For GPU concurrency tests, we increased total request count from 10k to 1 million. The reason: in early tests, GPU concurrency was strong enough that low request volume did not reflect behavior under sustained high load.
Specifically, with only 10k requests, percentile spread was very large. At concurrency 512, P99 reached 483.93ms, while P90 was only 90.36ms. This suggests a small number of high-latency outliers disproportionately affected results.
Possible causes:
- GPU resources were underutilized at low total volume.
- Batching strategy increased wait time for some requests.
- Temporary bottlenecks in memory transfer or I/O.
- OS/GPU-driver-level scheduling jitter.
To obtain more representative results, we scaled to 1 million requests.
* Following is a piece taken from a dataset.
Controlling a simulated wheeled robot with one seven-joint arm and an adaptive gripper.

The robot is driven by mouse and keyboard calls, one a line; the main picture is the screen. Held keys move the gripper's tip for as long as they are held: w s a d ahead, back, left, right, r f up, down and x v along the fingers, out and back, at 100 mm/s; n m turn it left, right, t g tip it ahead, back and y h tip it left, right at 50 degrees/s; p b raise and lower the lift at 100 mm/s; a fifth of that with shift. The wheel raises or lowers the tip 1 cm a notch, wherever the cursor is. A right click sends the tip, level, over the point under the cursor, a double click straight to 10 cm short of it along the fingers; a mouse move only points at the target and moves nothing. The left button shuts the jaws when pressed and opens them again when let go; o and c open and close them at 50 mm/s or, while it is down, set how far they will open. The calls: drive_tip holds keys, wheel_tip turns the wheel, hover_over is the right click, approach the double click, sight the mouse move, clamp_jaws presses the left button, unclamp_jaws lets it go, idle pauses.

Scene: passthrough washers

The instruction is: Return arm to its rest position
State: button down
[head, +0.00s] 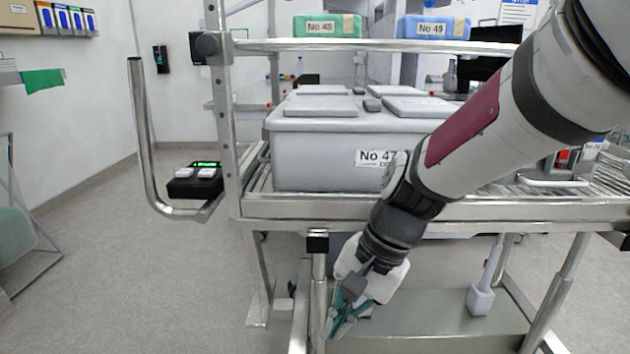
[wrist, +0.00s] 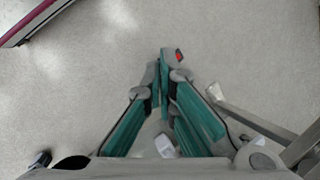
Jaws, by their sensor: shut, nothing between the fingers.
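My arm comes in from the upper right in the head view and reaches down in front of the metal cart (head: 300,207). My gripper (head: 332,335) hangs low at the end of it, below the cart's upper deck, pointing downward. Its green-padded fingers also show in the wrist view (wrist: 164,62), where the tips are together with nothing between them.
A grey lidded bin (head: 320,150) labelled No 47 sits on the cart deck. A curved handle (head: 146,150) and a black box (head: 195,182) are on its left. A green bin (head: 328,26) and a blue bin (head: 433,28) stand on the top shelf. Floor at left (head: 130,270) is clear.

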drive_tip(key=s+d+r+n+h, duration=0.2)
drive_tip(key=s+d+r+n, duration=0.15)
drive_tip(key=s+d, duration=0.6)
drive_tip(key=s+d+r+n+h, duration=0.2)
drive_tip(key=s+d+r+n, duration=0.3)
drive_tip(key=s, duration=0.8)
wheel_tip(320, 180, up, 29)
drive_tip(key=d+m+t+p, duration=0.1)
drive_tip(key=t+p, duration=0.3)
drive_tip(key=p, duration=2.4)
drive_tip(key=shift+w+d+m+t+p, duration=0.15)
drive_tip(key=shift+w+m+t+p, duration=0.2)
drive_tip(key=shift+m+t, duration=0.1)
This better simulates real high-load production, provides more stable statistics, and helps distinguish random outliers from systematic behavior.
1M-Request Test
| cons | 128 | 256 | 384 | 512 |
|---|---|---|---|---|
| 99% | 44 | 61 | 79 | 96 |
| 95% | 38 | 52 | 70 | 85 |
| 90% | 36 | 49 | 65 | 79 |
| 75% | 33 | 44 | 59 | 71 |
| 50% | 30 | 40 | 52 | 64 |
After scaling to 1 million requests, metrics became much more stable. As concurrency increased from 128 to 512, percentile latencies rose roughly linearly. Importantly, P99 and P50 remained relatively close (e.g., 96ms vs 64ms at 512), indicating good consistency under load.
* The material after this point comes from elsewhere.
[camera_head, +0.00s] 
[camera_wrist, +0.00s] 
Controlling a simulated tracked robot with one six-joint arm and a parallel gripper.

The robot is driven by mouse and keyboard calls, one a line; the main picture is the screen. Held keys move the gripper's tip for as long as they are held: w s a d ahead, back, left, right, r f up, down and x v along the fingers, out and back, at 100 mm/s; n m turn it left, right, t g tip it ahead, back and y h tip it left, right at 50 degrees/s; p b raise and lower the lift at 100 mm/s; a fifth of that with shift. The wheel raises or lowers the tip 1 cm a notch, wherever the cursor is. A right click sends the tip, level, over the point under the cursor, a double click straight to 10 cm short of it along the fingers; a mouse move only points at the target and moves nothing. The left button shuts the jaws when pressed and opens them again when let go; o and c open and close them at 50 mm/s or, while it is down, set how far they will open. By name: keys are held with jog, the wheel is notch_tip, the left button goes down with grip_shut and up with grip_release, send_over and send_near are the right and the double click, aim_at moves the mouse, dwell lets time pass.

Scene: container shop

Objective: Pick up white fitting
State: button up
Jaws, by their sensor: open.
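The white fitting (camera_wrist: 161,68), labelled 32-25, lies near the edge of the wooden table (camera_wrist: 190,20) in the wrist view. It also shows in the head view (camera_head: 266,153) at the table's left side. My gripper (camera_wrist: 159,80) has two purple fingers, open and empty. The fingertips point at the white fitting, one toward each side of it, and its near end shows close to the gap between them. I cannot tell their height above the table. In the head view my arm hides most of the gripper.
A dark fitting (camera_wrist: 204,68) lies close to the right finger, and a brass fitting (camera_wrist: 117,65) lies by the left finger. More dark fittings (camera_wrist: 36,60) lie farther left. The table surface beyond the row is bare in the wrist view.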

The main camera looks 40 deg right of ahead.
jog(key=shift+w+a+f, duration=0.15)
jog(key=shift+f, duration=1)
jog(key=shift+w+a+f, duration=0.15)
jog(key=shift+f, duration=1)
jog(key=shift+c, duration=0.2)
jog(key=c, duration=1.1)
Compared with the 10k test, latency distribution became more even. At concurrency 512, the P99–P90 gap narrowed substantially (96ms vs 79ms), likely due to better GPU utilization and more effective batching at scale.
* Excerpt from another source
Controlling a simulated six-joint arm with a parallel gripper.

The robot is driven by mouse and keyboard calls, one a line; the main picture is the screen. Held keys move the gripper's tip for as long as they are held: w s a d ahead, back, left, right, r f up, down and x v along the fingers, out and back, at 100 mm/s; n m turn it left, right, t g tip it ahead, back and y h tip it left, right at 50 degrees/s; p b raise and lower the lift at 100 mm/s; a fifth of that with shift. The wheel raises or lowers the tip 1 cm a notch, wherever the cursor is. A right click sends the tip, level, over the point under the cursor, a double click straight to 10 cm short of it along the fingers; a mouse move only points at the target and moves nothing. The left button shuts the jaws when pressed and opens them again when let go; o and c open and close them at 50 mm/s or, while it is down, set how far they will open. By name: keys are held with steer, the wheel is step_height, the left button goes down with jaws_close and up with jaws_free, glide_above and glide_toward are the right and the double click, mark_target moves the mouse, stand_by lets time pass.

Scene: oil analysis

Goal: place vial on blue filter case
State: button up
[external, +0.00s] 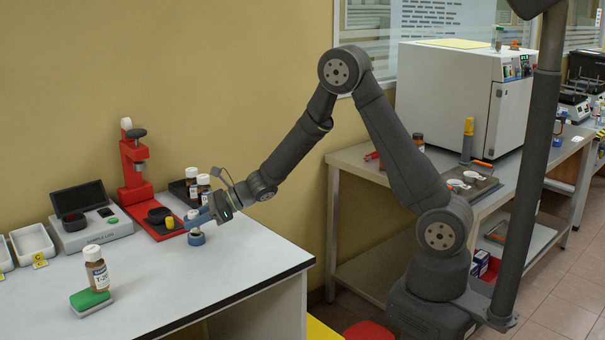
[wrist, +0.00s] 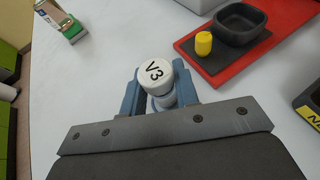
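A vial with a white cap marked V3 (wrist: 155,74) is between the blue fingers of my gripper (wrist: 160,92) in the wrist view. The fingers press close on both sides of it, and most of its body is hidden under the cap. In the external view my gripper (external: 198,217) is low over the table with the vial's white cap (external: 194,214) at its fingers. A small round blue piece, which looks like the blue filter case (external: 196,239), sits directly below. I cannot tell whether the vial touches it.
A red stand (external: 135,170) with a dark dish and a yellow piece is behind my gripper. More white-capped vials (external: 203,183) stand by a black rack. A labelled bottle (external: 97,272) stands on a green-topped block (external: 90,301). The table's front middle is clear.

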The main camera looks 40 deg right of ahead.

Although latency still grows with concurrency, growth is relatively controlled, suggesting the system may not yet be saturated at concurrency 512. That leaves room for further concurrency scaling.
Summary
Based on these tests:
- In low-concurrency or test scenarios, ONNX models are usually sufficient. But ONNX export may introduce some accuracy loss, so inference outputs can diverge from the original model.
- For production, GPU inference is recommended to achieve higher concurrency and better availability.